Evidence introduced in court included an analysis of the levels of polonium found in the teapot that Alexander Litvinenko drank green tea from in the Pine Bar in London’s Millennium Hotel. Photo via Metropolitan Police
On March 9, as the inquest continued to hear seemingly damning testimony, Putin awarded Lugovoi a medal of honor for services to Russia, in what Emmerson labeled a “menacing gesture of support.”
Emmerson alleged that this was proof that “Putin and his personal cabal are directly involved in organized crime, that they are willing to murder those who stand in their way and Mr Litvinenko was murdered for that reason.” He also said that the enmity between Litvinenko and Putin — who were acquainted — “was of a highly personal nature.”
Emmerson then went on to list the reasons he said the inquiry can be certain that Putin directly ordered the killing.
Firstly, he said, polonium-210 in such a pure form could have only been produced by a nuclear reactor. In 2006, some 97 percent of the world’s polonium was being produced at Russia’s Avangard facility, about 450 miles southeast of Moscow, and could not have been taken without permission.
He then noted that Lugovoi was working closely with KGB officials, and appears to both astonishingly successful and well protected ever since — his current position in the Russian Duma gives him immunity from prosecution. Emmerson also claimed that neither Kovtun nor Lugovoi had a motive to kill Litvinenko, unlike Putin, who was increasingly being exposed and implicated by Litvinenko’s investigations into Russian organized crime.
Litvinenko had been behind an increasingly critical set of reports, including his co-authored 2002 book Blowing Up Russia, which accused the Kremlin of being behind the September 1999 Russian apartment bombings that led the country into the Second Chechen War, and another book The Gang from Lubyanka, which detailed links between the Russian security services, Putin, and organized crime.
In the summer of 2006, Litvinenko began consulting for two companies — RISC Management and Titon International. He brought Lugovoi in as a trusted collaborator on both investigations. Several of the resulting reports — including several co-written with Yuri Shvets, another former KGB agent — contained serious allegations about Putin and other high-up FSB [Russian state security agency] members, and one resulted in former deputy FSB director Viktor Ivanov losing out on a deal worth $10 million. Lugovoi was aware of the details contained in each report.
In the year of his death, Litvinenko was also involved in a corruption investigation in Spain, and was on the payroll of the British intelligence services.

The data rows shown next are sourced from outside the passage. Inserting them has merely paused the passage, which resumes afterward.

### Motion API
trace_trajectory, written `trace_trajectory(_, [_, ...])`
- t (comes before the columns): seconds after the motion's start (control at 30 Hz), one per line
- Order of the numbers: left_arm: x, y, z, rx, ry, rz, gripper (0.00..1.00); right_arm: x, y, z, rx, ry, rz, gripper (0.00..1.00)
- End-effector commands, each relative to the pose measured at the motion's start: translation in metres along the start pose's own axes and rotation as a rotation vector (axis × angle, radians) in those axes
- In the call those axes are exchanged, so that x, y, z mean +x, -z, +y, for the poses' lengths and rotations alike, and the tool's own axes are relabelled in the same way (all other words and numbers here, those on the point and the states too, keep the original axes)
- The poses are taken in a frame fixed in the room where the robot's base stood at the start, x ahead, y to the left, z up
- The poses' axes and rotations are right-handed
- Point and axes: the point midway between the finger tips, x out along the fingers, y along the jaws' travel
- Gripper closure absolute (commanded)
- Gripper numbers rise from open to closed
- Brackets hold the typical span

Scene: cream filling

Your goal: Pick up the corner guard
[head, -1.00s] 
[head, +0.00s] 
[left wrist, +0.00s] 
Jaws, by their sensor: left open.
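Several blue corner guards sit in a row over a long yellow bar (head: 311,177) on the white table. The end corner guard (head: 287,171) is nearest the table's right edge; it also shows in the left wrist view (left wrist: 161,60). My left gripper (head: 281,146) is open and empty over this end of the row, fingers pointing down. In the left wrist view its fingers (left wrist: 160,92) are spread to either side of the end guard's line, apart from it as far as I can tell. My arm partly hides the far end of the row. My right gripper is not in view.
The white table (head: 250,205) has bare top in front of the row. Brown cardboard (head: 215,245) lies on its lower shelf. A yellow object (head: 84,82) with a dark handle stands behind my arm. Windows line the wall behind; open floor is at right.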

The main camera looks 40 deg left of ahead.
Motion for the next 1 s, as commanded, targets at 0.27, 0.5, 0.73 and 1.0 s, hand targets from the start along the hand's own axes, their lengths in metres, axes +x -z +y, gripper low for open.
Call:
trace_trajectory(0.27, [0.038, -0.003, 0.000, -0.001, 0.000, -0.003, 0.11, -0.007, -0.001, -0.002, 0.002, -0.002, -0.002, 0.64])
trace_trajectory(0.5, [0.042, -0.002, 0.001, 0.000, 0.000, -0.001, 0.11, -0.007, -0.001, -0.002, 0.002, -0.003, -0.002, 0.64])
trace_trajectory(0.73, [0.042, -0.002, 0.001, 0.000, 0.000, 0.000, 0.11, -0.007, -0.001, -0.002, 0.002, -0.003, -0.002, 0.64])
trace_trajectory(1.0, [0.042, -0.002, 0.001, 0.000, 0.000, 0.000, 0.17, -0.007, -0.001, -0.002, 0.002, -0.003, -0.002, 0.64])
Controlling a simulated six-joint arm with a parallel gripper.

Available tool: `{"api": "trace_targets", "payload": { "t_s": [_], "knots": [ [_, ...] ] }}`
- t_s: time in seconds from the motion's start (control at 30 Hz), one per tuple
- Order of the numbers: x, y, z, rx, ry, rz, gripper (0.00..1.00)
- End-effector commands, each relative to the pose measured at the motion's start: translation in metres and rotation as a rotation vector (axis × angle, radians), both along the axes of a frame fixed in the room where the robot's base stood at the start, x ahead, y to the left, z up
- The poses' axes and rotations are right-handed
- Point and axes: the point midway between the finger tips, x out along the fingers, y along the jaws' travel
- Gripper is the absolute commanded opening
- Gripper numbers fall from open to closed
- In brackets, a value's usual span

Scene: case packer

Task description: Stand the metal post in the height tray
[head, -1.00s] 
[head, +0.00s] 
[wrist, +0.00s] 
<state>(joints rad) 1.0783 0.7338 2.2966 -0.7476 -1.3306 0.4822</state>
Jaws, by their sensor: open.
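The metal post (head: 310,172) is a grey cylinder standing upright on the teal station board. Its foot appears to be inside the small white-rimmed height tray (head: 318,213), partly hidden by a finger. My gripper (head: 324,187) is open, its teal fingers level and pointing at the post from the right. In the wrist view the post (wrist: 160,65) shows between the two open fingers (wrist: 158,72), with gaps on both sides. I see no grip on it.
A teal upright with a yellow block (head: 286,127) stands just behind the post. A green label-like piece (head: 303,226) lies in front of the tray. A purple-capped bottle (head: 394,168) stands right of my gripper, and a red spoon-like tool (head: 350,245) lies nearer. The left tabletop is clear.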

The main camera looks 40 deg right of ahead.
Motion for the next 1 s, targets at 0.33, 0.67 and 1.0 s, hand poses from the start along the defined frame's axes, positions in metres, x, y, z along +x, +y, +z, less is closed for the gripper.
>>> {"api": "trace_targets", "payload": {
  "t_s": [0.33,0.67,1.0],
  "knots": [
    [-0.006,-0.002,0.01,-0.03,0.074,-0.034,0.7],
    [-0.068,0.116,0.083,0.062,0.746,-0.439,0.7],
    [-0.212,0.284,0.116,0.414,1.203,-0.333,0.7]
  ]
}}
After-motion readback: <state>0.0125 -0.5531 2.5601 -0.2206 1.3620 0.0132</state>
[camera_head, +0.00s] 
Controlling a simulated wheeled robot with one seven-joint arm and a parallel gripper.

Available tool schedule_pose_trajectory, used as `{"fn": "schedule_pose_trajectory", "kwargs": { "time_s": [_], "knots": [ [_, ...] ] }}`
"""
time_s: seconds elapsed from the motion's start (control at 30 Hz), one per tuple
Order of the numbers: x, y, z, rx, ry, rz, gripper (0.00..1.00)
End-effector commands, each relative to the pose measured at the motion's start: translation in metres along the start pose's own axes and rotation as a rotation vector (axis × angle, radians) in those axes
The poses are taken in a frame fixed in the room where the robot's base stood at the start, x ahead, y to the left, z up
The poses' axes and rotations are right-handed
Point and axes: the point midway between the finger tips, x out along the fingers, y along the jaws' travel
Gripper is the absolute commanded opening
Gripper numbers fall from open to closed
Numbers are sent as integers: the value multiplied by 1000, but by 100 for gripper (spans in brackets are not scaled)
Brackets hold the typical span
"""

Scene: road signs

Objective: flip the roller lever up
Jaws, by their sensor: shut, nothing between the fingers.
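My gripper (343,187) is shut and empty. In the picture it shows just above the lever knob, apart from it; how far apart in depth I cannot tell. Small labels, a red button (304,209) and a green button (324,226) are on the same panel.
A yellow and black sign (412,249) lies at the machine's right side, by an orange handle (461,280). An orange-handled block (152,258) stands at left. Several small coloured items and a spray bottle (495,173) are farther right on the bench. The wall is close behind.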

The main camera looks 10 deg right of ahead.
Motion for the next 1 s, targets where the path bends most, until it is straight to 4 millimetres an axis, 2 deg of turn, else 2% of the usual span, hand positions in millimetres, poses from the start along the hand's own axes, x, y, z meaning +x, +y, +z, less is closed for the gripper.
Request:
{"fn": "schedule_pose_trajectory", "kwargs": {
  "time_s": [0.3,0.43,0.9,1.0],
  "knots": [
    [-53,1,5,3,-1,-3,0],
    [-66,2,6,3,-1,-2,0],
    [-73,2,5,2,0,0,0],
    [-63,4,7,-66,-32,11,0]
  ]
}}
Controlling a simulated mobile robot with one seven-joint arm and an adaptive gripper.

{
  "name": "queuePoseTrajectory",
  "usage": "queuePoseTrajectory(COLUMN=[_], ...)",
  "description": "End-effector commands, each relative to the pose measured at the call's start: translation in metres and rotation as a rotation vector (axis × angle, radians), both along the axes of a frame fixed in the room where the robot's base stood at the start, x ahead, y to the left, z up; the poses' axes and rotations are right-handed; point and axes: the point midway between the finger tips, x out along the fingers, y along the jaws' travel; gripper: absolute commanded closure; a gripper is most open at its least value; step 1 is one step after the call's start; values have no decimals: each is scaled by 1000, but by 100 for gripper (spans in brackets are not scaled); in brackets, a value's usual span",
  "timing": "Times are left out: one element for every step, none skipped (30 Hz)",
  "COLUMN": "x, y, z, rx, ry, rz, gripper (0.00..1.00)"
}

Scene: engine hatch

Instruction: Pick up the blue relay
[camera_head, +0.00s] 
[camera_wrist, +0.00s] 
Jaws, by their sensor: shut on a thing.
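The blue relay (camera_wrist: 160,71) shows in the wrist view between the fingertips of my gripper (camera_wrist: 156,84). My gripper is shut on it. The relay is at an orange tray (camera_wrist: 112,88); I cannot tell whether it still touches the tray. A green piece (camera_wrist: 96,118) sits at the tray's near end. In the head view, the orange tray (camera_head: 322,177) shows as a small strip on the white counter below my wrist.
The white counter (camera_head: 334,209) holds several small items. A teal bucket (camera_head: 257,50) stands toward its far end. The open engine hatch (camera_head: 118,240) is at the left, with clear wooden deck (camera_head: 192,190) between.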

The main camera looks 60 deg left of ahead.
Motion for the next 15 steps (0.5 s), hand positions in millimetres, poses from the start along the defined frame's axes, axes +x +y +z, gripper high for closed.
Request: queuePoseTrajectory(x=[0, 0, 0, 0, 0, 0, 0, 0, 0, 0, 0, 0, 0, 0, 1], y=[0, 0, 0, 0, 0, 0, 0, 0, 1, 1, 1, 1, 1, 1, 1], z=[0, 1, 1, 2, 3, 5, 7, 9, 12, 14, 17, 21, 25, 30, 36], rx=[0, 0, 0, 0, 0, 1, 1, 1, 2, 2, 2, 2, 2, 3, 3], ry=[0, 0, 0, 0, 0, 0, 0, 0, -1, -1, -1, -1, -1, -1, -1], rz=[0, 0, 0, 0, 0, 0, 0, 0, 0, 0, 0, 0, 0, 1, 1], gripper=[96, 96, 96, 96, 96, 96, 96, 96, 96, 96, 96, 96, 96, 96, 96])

Richard Horwell, lawyer for the London Metropolitan Police, was slightly more cautious about the Russian president’s involvement in the murder, saying in his closing statement on Thursday that — while the “only credible evidence” suggested the Russian state was involved in some form or another — the allegations that Putin had personally ordered the killing “cannot have the force of evidence.”
In February 2006, two changes came into Russian law. The first authorized the use of lethal force against terrorists abroad, and the second widened the definition of extremism to include the “public slander of any person occupying an official position.” The same year, Litvinenko’s picture was being used as target practice for Russian troops.
“Today marks the end of the inquiry into my husband’s death,” Marina told reporters after the inquiry had finished. “I believe that the truth has finally been uncovered. The murderers and their paymasters have been unmasked. My son Anatoly and I would like to thank everyone who has supported us in getting to this day.”
Marina said that her husband had fought to expose corruption in Russia. “His actions were perceived as a danger and he paid the ultimate price,” she said.
She also told reporters: “There is little doubt in my mind that the order for his murder came from the Kremlin.”
Litvinenko Inquiry chairman Robert Owen also thanked those involved in the inquiry, and in particular Marina and Anatoly. He praised Marina’s “demonstration to uncover the truth about her husband’s death,” and the “quiet dignity she had shown throughout the hearings.” Owen’s verdict will be delivered before Christmas.
Meanwhile, Lugovoi told Russian news agency Interfax that the inquiry had been “biased.” “These proceedings have long since stopped being of interest to me, since I understood a long time ago that they are biased and politicized,” he said.
A Kremlin spokesman also responded to the accusations. “Such statements were made without any results from the investigation, and after there were results of some sort of investigation,” he said. “It seems they had to add something, so that their words could seem convincing.”
Litvinenko was born in 1962, and served in the Russian army for eight years before joining the Soviet counterintelligence services in 1988. He rose to become a senior operational officer in the KGB.
Litvinenko and his family left Russia in 2000 and sought asylum in the UK after complaining of persecution. They also changed their names to Maria and Edwin Carter, though Litvinenko continued to use his original name for business purposes.
On October 13, 2006, Litvinenko and his family became British citizens during a ceremony at Haringey Town Hall in London.
The week before their ceremony, on October 7, 2006, Anna Politkovskaya, a journalist and friend of Litvinenko, was murdered in Moscow. Politkovskaya had previously received death threats, and had also been reportedly poisoned when an unknown substance was put in her tea in 2004.
Speaking in London’s Frontline Club after Politkovskaya’s death, Litvinenko said he blamed Putin for the shooting, which was widely thought to be a contract killing.